Our New Year’s Day menu follows the Southern tradition of pork, greens, blackeye peas and rice and cornbread. Each component has a special significance that’s explained by clicking here.
Not only do I love the tradition associated with this meal, it keeps me from wondering what I should cook. Giving my brain a rest is sometimes a good thing. Not too much of a rest, though. It might stop working all together.
I just heard each snicker coming from you out there.
Sam fetched a gorgeous 6 pound pork loin roast from the grocery store for the pork portion of our New Year’s Day meal. It’s just the two of us feeding today so I cut half into chops and left half as a roast. It’s into the freezer for the chops and into the brining solution for the roast.
Brining’s the best thing that’s happened to pork roasts since applesauce. Or since that Brady Bunch episode where Bobby was trying to imitate Humphrey Bogart and he practiced by saying repeatedly, “Pork shops and appleshosh”. Brining does take a little planning ahead so the roast can brine overnight. However, the solution is quite easy to make and the only other issue you might face is finding room in your refrigerator to store the roast and brining solution in its container. I use a stock pot. Use whatever you can find that’s big enough.
For the brining solution, mix 2 quarts warm water, 1/2 cup salt and 1/2 cup brown sugar. Stir until dissolved. Cool and pour over roast making sure it’s entirely covered. Add a little more water, if needed for complete coverage. Brine overnight.
The next morning, remove the roast from the brining solution and wipe dry, coat with the rosemary garlic mustard marinade at least two hours before cooking. Let the roast come to room temperature before cooking.
A word of caution. Be sure you put your roast at the highest peak in your house while you are letting it come to room temperature. Basset Hounds are surprisingly tall when they stand on their hind legs. Just sayin’.

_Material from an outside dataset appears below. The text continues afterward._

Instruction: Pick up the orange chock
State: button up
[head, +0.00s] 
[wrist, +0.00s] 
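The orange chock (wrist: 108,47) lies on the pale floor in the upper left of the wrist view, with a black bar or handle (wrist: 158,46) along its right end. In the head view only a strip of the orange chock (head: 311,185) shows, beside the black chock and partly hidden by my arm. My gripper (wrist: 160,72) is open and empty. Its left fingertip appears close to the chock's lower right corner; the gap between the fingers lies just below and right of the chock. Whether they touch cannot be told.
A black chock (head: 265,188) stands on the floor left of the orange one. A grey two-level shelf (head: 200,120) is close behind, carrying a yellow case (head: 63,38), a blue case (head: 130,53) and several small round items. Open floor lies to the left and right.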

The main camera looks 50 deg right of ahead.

Happy New Year! Happy New Year’s Day! Happy First Day of 2013!
Y’all come see us!
Rosemary Garlic Pork Loin Roast
yields: 4 to 6 servings
Brining the pork roast overnight, coating with marinade and bringing the roast to room temperature before cooking, ensures a moist, flavorful pork roast. For the marinade, I used a combination of yellow and Dijon mustard, but you use whatever cranks your tractor. Seven to eight cloves of garlic might seem like a lot for such a small amount of marinade. We’ve had some vampire sightings in our neighborhood recently so I didn’t want to take chances. If you’re not having a vampire issue, or if that seems like too much garlic for your system, cut it back. However, I can assure you the garlic isn’t overpowering when cooked according to my specifications. It mellows out as it roasts. If your pork loin roast comes with a nice fat cap, don’t you dare trim it off. Simply score it so the marinade can get down to the meat. You need the fat to keep the meat moist and flavorful.
3 to 4 pound pork loin roast (bone-in), brined
2 tablespoons mustard
1 tablespoon fresh rosemary, finely minced
7 to 8 cloves garlic, finely minced
1/2 teaspoon fresh ground pepper
Remove roast from brine and wipe dry.
Place mustard, rosemary, garlic and pepper in a small bowl and stir. Add in enough olive oil to make it smooth and spreadable.
Shmear (playing off Bobby Brady’s Humphrey Bogart imitation) the marinade all over the roast at least two hours before cooking. Bring roast to room temperature before cooking.
Place in a roasting pan rib side down. The ribs form a nice little rack making an additional roasting rack unnecessary..
Roast at 325 degrees until an internal temperature of 150 degrees (roughly 1 hour 30 minutes to 1 hour 40 minutes). Remove from oven, tent with foil and let rest 10 minutes before slicing.